En cualquier caso, esa democracia de cristal que también puede encontrarse en los discursos de Manuela Carmena o Ada Colau encierra una demanda de mayor recorrido que la simple transparencia. Se reclama un nuevo concepto de gobierno, franco y accesible, unas instituciones de libre acceso para los ciudadanos. “Abrir las puertas para que entre la gente”, insistía Kichi. Y además, podría añadirse, que su voz sea oída y sea relevante. La tendencia es evidente: la nueva izquierda española ha hecho su bandera de una democracia más inclusiva. Una democracia más democrática, valga la redundancia.
Pero no hablamos solamente de una cuestión de participación, sino también de cierta representatividad. La periodista Lucía Méndez daba en el clavo el pasado mes de noviembre: “Hay muchos ciudadanos que han decidido votarse a sí mismos a través de la papeleta de Podemos”. Demostrada la incompetencia de amplias capas de la dirigencia, para la ciudadanía surge la tentación de tomar el mando. Falta debatir... si es buena idea que gobierne la gente.
La tentación colectivista... y tecnócrata
La politología de andar por casa suele diferenciar entre democracia representativa, democracia participativa y democracia directa. Pueden imaginarse la diferencia. Actualizar nuestro estimable pero agrietado sistema democrático con un acercamiento a la segunda, a la democracia participativa, parece una idea razonable, un lifting de empoderamiento factible, pero la promesa política en boca de estos dirigentes parece ir más allá. “Ahora todos y todas somos alcaldesas”, decía Manuela Carmena en la toma de posesión.
La crisis ha azuzado la demanda de poder para el electorado más allá de la simple comparecencia a las urnas cada cuatro años. La petición no es descabellada.

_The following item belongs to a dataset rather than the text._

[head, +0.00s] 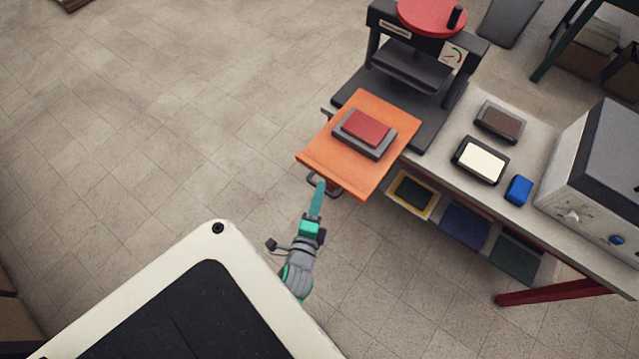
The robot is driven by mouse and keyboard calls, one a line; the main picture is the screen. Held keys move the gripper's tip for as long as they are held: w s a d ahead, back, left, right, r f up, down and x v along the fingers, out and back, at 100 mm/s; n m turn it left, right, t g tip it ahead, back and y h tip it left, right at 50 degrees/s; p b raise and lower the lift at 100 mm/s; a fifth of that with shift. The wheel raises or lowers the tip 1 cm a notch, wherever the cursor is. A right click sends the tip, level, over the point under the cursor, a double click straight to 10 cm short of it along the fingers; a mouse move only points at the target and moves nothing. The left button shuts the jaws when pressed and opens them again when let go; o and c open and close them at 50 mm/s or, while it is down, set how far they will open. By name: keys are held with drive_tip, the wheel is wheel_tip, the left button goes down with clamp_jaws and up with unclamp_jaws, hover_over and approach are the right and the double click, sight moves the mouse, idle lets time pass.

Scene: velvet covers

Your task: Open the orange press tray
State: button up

No en vano, la democracia requiere un tránsito de doble sentido, un diálogo, que ligue a representantes y representados. Y desde luego, uno de los grandes errores que nos ha llevado hasta aquí ha sido la ausencia de una fiscalización eficaz de las instituciones por parte de la sociedad civil. Es curioso: este es, al mismo tiempo, nuestro mayor pecado y nuestra mayor exigencia.
Nuestro tiempo político enfrenta este dilema. La seducción colectivista es evidente: hagamos nosotros, el pueblo soberano, lo que no ha sabido (o querido) hacer la casta.Una política eminentemente horizontal y diáfana, sin gran separación práctica entre dirigentes y votantes. Existen experiencias exitosas, como el caso de Torrelodones, un ayuntamiento gestionado directamente por sus vecinos, pero la dificultad se multiplica en las plazas mencionadas (Cádiz, Madrid o Barcelona) por volumen y envergadura de los problemas. Yendo al grano con un ejemplo palmario: ¿sabrían los propios gaditanos atajar el desempleo en su ciudad, agujero negro municipal durante décadas? O los andaluces al frente de una hipotética Junta, puesto a poner un caso de plenas competencias en materia laboral.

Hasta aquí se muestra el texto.